Chapter 5: page 34

Chapter 5: The Inquiry Mindset for Meaningful College Research

chapter written by Dan Curtis-Cummins

with contributions from Lizzy Borges, Matt Martin, Faith Rusk, and Melissa Seelye of SFSU J. Paul Leonard Library

& contributions from Jennifer Trainor and Todd Walker of the English Department

Image Source: Jon Tyson on Unsplash.com


Learning Objectives

  1. Curiosity, Engagement: Develop your personal interests, passions, and experiences related to larger social issues into open-ended “Inquiry Questions” to guide your entire research process. Connect your ideas to those of other authors.
  2. Critical Information Literacy: Learn strategies for finding and evaluating knowledgeable sources to investigate your Inquiry Question, and develop skills to evaluate the credibility of all sources of information in your lives.
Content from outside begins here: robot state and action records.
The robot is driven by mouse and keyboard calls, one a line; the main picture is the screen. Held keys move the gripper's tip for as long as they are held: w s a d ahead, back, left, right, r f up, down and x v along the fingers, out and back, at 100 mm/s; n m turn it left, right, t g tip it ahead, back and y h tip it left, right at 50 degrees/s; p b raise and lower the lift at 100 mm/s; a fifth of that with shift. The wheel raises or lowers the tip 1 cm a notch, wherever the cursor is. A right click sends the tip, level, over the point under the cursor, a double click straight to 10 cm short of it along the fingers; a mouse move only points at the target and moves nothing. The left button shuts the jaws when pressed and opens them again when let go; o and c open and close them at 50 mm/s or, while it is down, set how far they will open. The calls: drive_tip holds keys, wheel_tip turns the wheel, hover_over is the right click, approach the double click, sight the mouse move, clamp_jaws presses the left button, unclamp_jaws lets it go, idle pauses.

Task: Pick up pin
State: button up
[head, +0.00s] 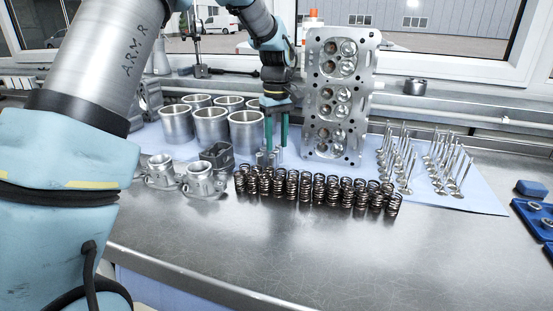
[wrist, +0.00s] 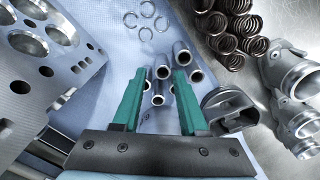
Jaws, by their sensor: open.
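Several short hollow metal pins (wrist: 182,56) stand in a small cluster on the blue mat (wrist: 100,95) in the wrist view. In the wrist view my gripper (wrist: 160,74) is open, and some pins show between the fingers. Others lie beyond or beside the right finger. I cannot tell whether a finger touches a pin.
A cylinder head (head: 340,95) stands upright just right of my gripper. Cylinder liners (head: 211,126) are to the left, and a row of springs (head: 318,188) is in front. Valves (head: 403,165) stand at the right. The front of the metal bench (head: 260,245) is clear.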

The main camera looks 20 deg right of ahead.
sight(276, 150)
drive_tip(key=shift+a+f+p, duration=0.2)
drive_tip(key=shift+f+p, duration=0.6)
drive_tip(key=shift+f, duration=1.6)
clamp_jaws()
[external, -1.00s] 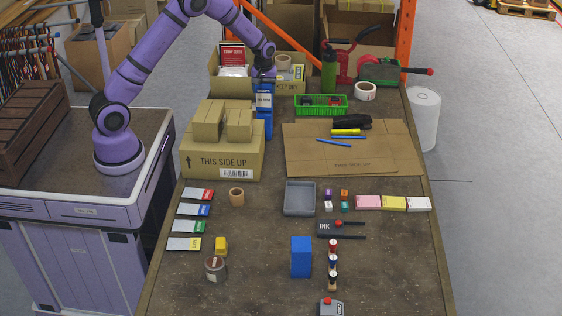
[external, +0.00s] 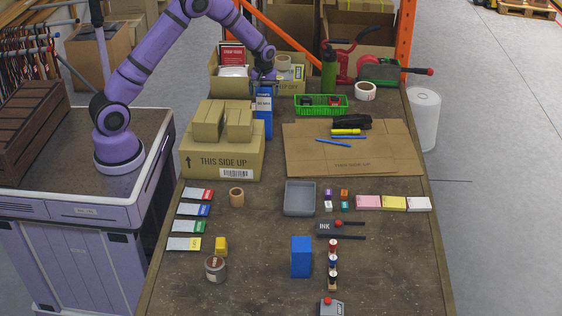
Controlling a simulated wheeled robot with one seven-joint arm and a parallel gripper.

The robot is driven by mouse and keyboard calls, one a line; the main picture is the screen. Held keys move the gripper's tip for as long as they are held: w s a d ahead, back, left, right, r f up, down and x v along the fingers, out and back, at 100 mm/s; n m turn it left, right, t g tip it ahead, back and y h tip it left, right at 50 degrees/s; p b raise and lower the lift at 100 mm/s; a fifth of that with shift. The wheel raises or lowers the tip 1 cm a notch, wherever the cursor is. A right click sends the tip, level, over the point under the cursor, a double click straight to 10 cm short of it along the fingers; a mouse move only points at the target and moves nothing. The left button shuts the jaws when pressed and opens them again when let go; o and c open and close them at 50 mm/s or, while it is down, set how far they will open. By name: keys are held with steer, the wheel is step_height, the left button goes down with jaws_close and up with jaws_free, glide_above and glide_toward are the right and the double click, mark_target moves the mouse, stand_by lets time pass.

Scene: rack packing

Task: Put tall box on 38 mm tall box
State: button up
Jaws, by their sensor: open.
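A tall blue box with a pale label (external: 263,103) stands upright behind the cardboard boxes at the back left of the table. Directly below it is another blue box (external: 268,128), partly hidden by the cardboard; the upper one appears to rest on it. Which of them is the 38 mm one I cannot measure. My gripper (external: 264,83) is open just above the top of the upper blue box; its fingers are small and hard to make out. Another blue box (external: 301,257) stands alone at the front middle.
A "THIS SIDE UP" carton (external: 222,161) with smaller cartons on top stands left of the blue boxes. An open carton (external: 230,86) is behind them. A green basket (external: 321,104) and a flat cardboard sheet (external: 352,158) lie to the right.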

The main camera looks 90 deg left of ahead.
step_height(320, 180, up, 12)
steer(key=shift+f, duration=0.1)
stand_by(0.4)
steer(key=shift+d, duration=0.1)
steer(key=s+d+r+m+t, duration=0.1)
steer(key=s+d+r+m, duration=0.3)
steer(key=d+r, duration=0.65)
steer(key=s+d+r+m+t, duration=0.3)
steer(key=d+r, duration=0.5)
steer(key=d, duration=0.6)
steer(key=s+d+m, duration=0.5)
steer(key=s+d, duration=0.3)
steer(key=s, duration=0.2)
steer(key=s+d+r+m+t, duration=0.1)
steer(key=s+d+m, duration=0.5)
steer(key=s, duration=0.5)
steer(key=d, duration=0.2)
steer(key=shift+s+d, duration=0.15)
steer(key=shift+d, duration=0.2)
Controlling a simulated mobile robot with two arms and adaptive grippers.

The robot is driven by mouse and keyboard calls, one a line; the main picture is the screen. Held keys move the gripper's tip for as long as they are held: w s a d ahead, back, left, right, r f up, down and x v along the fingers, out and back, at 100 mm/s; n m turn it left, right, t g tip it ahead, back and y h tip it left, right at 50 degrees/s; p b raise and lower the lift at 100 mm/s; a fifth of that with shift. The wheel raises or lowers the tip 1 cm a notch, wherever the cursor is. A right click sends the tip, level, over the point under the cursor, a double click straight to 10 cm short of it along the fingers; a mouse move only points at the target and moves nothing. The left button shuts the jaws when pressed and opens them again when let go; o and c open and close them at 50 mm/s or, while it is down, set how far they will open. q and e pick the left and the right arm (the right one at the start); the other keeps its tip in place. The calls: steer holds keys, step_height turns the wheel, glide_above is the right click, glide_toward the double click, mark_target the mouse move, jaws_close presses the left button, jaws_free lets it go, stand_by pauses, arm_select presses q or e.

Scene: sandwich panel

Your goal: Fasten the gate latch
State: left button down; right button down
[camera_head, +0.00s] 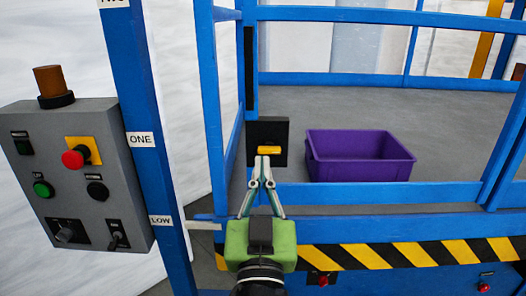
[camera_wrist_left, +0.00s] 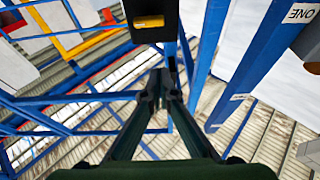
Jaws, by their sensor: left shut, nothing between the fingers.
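The gate latch is a black plate (camera_head: 277,132) with a yellow bar (camera_head: 269,150) lying level across it, on the blue post at the near left of the railed platform. In the left wrist view the black plate (camera_wrist_left: 148,6) and yellow bar (camera_wrist_left: 149,22) show at the top. My left gripper (camera_head: 262,163) is shut and empty. Its fingertips are just below the yellow bar in the head view; I cannot tell if they touch it. In the left wrist view the fingertips (camera_wrist_left: 164,79) are together, apart from the bar in the picture. My right gripper is not in view.
A grey control box (camera_head: 75,170) with buttons and a blue mast (camera_head: 152,120) labelled ONE and LOW stand at left. A purple crate (camera_head: 360,172) sits on the grey platform floor (camera_head: 345,108). Blue rails (camera_head: 380,195) and a yellow-black striped edge (camera_head: 400,255) run across the front.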

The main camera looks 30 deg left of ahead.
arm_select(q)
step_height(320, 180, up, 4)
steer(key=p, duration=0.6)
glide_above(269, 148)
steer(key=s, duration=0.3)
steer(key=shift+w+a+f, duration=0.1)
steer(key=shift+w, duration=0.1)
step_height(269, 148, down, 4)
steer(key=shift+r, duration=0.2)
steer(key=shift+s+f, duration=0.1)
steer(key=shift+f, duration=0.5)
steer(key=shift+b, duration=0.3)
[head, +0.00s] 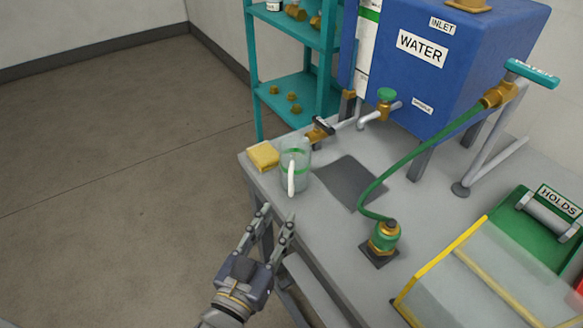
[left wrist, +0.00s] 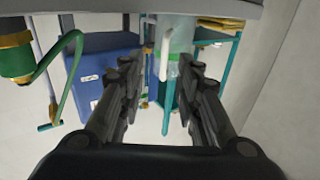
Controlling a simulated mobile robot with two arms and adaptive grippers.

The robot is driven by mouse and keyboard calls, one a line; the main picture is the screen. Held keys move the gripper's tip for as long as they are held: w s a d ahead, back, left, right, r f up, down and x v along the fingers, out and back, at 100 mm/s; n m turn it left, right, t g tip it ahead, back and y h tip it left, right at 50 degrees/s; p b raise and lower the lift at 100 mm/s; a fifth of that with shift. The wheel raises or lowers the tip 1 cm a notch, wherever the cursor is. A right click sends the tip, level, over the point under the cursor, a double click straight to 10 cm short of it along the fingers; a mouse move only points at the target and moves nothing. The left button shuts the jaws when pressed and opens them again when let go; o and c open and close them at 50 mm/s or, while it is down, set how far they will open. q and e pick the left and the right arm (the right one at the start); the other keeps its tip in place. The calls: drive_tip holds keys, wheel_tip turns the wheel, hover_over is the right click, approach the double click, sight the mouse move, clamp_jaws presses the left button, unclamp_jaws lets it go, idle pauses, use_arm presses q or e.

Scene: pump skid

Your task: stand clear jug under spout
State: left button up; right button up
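The clear jug (head: 301,158), with green bands and a white handle (head: 291,178), stands upright on the grey bench at its left end. It also shows in the left wrist view (left wrist: 182,42), past the fingertips. A brass tap with a black lever (head: 318,132) is just behind the jug; I cannot tell whether its outlet is over the jug's mouth. A second tap with a green knob (head: 386,96) has a grey spout (head: 366,121) further right. My left gripper (head: 279,216) is open and empty, in front of the jug and apart from it. My right gripper is out of view.
A yellow sponge (head: 263,155) lies left of the jug. A dark mat (head: 349,182) lies right of it. A teal shelf (head: 295,85) stands behind.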

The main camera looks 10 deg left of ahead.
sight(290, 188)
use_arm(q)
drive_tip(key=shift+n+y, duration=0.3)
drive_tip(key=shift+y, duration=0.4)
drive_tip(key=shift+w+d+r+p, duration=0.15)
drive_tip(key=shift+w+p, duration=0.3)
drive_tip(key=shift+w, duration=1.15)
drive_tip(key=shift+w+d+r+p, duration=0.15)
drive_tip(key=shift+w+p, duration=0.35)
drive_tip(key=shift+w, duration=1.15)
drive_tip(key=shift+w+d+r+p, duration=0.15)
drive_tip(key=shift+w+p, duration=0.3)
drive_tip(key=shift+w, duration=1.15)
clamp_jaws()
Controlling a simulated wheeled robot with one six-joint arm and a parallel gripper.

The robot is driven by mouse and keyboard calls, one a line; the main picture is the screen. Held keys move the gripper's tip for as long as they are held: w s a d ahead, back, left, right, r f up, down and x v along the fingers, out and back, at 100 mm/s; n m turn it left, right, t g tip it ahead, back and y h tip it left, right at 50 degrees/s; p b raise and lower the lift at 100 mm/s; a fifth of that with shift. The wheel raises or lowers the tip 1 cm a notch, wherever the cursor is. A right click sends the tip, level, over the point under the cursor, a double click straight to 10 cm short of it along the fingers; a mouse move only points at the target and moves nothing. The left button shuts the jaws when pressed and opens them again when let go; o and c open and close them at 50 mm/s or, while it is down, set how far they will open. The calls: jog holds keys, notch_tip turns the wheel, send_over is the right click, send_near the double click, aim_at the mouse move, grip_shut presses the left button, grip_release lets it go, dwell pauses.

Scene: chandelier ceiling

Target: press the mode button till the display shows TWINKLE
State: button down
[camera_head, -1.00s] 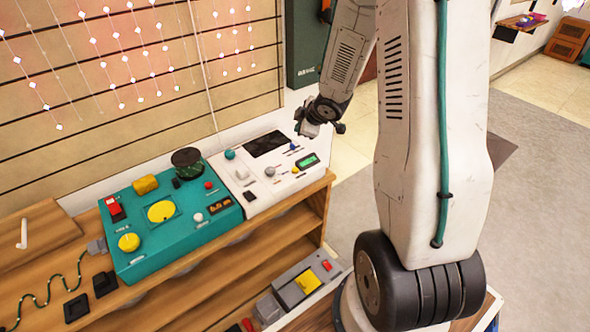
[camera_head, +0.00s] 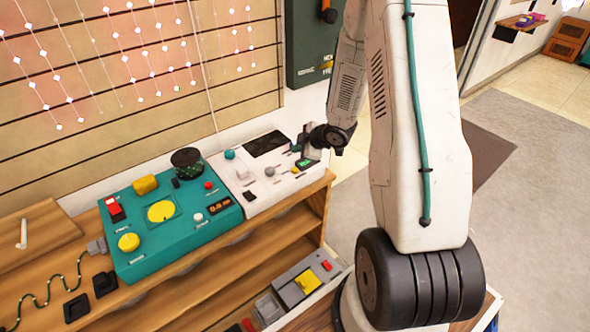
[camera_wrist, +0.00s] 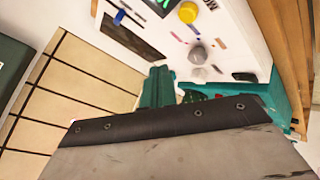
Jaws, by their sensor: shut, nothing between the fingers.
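The white console (camera_head: 262,187) stands on the wooden bench, right of a teal console. Its small green-lit display (camera_head: 304,163) is partly covered by my gripper (camera_head: 306,151), and its word is too small to read. A small yellow button (camera_head: 295,169) sits beside the display. In the wrist view this yellow button (camera_wrist: 188,12) is near the top, by a label starting "MO". The green display (camera_wrist: 166,3) is cut by the top edge there. My gripper is shut and empty, close above the display area; I cannot tell whether it touches the console.
The white console also has a dark screen (camera_head: 265,143), a grey knob (camera_head: 270,171) and a teal knob (camera_head: 229,154). The teal console (camera_head: 176,238) has several buttons and an orange-lit display (camera_head: 219,206). A dark green box (camera_head: 312,60) hangs on the wall behind.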

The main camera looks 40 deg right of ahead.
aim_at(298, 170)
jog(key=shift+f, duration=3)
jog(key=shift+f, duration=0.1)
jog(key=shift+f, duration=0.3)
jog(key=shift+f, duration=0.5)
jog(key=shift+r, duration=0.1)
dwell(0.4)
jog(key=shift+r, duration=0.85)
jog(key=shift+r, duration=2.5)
By continuing to view reading, research and writing as an ongoing conversation, build your own credibility by establishing your own ideas in relation to sources you evaluate.
  3. Openness: Continue to practice being open: open to new ways of asking questions, open to new ways of finding information and knowledge from sources, open to relating to new perspectives that you will find in those sources.

Asking Questions

As college students on the threshold of the academic community, many of you probably think that research is about finding answers to a question given to you by your professor. While this may have been true in high school, we would like to propose that a more meaningful research process in college starts somewhere else, in a place far from just finding answers to somebody else’s questions. In contrast, research in college builds on the “Framework for Success in Postsecondary Writing” and starts with your curiosity: asking your own questions, questions about real-life issues that matter to you, that hit close to home, that are related to your experience. This is the academic research that is important to people and changes the world, because it is based on real life and real motivations to create change or solve a problem.

That’s the “meaningful” part of the title of this chapter. The Inquiry Mindset is the other important part of college research, which is the “asking questions” part. College research should be driven by open-ended questions that seek to expose real issues or problems occurring in the daily lives of a particular group of people or populations. The questions you ask should not be structured in a way that they seek one correct answer, per se, but rather perspectives or experiences of scholars that have come before you. In a way, your Inquiry Questions open up the conversation with authors that characterize the reading and writing processes we’ve described earlier. The more relevant the issue and/or the population is to you, the researcher, the more meaningful the reading, research, and writing process will be. We’d like to suggest that just as in the critical and active reading process described earlier, “when you start to see reading [and by extension, research] as a ‘conversation’ with authors, who have life experiences similar to yours, and for some of whom your life experiences could teach, research engages you in solving real issues in the world that have meaning for you beyond the page” (Chapter 2: page 9).